This year’s British Sociological Association annual conference saw countless presentations from all over the country, many of which were based on secondary data, many of which are preserved and distributed by the UK Data Service.
Established on 1 October 2012, the UK Data Service is a new national data service for social and economic data, structured to support researchers in academia, business, third sector and all levels of government. It provides a unified point of access and support to meet current and future research demands and to help maximise the impact of this research. The service integrates several long-established data services including the Economic and Social Data Service, the Census Programme, and the Secure Data Service, along with other elements of the data service infrastructure provided by the ESRC, such as the Survey Question Bank.

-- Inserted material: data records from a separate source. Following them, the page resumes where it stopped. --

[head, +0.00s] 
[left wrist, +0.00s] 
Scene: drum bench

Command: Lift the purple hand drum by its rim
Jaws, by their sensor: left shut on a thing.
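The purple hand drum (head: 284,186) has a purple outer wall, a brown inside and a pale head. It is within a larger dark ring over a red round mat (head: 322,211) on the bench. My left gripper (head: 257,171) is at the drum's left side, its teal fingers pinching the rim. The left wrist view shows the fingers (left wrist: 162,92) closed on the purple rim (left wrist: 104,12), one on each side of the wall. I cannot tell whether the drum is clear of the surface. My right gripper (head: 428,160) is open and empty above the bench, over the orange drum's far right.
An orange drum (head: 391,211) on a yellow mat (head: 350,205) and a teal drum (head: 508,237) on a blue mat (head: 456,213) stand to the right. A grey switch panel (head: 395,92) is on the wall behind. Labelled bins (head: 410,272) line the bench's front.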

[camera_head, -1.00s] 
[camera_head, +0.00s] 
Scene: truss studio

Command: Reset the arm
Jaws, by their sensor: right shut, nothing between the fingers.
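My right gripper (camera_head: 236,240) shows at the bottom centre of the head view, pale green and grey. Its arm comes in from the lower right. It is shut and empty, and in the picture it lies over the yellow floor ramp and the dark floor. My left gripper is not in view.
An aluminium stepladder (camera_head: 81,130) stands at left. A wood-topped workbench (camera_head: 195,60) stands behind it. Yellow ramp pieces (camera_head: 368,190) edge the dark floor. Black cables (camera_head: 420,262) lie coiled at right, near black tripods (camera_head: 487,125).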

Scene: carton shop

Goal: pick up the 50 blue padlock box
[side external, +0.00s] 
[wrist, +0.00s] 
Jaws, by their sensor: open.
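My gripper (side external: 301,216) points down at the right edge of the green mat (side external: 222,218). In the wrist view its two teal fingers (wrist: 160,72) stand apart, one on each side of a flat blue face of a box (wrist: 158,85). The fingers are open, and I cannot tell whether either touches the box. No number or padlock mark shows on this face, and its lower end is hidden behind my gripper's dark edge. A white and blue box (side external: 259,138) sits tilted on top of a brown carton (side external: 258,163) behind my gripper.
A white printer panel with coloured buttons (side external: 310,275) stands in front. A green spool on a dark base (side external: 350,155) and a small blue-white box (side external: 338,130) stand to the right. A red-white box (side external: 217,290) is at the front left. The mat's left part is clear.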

One of the many highlights of the conference was the plenary on the Great British Class Survey, which attracted a big audience and lots of publicity as one of its first research outcomes was a thought-provoking new model of social class for the UK. The presenters announced that the data from this big and innovative online survey will be deposited with the UK Data Service later this year.
This recent example highlights the relevance of the service’s rich and extensive data collection, embracing more than 6,000 datasets at present. The collection covers many well-known large-scale government-funded surveys such as: the Labour Force Survey; the Family Resources Survey; health surveys; major UK longitudinal surveys that follow individuals over time, such as the Understanding Society and British Cohort studies; multi-nation aggregate databanks and survey data from sources including Eurostat, the IMF and the OECD; census data 1971-2011; business microdata, such as the Annual Survey of Hours and Earnings; and multi-media qualitative data sources.
The data owners are: national statistical authorities, such as the ONS, National Records of Scotland and others; UK government departments, such as the Home Office, Department for Business, Innovation and Skills, and the Department for Work and Pensions; intergovernmental organisations, such as the World Bank and others; research institutes, such as NatCen, the Institute for Social and Economic Research, and the Centre for Longitudinal Studies; and individual researchers with research grants.
ESRC-funded research data must be offered for re-use or archiving with the service within three months of the end of a grant.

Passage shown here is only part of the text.